> PROBLEM
Narrow the data below down to the lines containing "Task".

-- Start EXTRACTED ENTRIES --

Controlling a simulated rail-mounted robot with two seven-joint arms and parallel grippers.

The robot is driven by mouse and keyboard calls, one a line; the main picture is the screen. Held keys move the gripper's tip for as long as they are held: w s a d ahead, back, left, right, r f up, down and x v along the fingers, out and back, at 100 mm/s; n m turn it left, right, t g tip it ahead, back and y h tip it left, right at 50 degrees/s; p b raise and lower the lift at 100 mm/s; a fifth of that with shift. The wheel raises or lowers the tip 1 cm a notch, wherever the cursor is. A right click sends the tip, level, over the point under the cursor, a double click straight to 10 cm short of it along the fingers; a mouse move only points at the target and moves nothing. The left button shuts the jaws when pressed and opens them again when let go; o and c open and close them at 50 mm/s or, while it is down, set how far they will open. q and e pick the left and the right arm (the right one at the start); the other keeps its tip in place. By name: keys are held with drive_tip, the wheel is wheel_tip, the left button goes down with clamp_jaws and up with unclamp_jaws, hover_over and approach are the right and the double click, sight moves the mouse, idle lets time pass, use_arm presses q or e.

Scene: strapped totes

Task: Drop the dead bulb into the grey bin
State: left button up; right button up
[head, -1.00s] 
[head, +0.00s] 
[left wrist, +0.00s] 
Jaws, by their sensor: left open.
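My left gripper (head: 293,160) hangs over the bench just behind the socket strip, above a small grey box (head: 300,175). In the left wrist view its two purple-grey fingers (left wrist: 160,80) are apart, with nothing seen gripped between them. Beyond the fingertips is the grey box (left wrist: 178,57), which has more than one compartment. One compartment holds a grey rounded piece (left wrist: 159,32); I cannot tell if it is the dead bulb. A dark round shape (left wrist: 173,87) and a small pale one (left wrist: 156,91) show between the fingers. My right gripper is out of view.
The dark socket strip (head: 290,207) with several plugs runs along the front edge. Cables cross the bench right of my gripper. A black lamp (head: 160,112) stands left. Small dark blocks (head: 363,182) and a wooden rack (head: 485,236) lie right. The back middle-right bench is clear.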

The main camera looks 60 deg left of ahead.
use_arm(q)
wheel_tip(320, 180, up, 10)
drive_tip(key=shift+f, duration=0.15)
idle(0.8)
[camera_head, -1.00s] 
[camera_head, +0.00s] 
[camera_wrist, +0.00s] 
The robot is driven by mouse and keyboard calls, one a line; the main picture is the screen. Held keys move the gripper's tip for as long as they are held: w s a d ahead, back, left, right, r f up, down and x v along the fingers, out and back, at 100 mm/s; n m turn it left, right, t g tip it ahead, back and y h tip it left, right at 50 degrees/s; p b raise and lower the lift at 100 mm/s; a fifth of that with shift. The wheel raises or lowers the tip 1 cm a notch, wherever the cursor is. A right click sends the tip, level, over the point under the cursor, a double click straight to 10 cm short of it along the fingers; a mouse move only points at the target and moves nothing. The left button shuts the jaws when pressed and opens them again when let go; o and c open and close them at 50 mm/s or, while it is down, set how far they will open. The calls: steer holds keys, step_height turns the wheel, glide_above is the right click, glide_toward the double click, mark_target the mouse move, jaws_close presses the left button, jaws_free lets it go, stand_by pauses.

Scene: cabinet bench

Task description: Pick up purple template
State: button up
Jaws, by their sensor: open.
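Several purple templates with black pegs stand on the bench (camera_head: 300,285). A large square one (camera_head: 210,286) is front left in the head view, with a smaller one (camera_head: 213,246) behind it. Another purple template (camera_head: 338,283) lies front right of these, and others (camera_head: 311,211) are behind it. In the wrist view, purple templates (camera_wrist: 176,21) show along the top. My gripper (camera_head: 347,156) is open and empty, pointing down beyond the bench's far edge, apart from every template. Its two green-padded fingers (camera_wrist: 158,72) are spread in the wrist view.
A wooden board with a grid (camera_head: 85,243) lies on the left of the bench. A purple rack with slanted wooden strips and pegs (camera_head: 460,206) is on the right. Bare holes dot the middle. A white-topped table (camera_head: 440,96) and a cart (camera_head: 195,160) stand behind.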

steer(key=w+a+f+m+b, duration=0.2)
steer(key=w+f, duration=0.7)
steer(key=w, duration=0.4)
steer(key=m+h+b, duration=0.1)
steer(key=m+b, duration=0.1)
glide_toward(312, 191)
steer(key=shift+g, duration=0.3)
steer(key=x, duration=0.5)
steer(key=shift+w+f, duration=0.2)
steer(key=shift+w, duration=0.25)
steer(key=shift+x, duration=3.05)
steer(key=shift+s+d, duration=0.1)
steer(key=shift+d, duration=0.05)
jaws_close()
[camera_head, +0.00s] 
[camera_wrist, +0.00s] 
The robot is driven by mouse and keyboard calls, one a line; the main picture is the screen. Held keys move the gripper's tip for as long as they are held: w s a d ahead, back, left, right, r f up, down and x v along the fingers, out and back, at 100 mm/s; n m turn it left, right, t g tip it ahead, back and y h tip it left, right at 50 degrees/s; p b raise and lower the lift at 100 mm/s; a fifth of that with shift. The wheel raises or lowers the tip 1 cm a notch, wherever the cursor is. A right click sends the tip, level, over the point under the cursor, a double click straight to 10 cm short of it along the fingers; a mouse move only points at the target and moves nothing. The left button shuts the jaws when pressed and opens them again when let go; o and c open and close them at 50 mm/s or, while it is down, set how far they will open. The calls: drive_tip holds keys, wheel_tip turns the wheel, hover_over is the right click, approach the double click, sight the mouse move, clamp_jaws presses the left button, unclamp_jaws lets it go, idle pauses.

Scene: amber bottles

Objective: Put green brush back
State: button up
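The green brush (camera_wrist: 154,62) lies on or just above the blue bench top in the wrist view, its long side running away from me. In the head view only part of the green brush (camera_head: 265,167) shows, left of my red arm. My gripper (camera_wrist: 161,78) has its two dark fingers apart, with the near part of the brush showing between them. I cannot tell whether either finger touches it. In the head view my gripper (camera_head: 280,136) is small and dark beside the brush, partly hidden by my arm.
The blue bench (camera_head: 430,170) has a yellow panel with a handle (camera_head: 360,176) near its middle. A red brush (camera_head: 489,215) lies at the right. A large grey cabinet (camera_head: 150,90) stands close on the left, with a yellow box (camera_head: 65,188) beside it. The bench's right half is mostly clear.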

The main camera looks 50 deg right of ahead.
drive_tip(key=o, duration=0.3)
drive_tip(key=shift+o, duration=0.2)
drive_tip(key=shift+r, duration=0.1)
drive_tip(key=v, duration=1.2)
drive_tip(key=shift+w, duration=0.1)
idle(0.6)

-- End EXTRACTED ENTRIES --

> WRITTEN RESPONSE
Task: Drop the dead bulb into the grey bin
Task description: Pick up purple template

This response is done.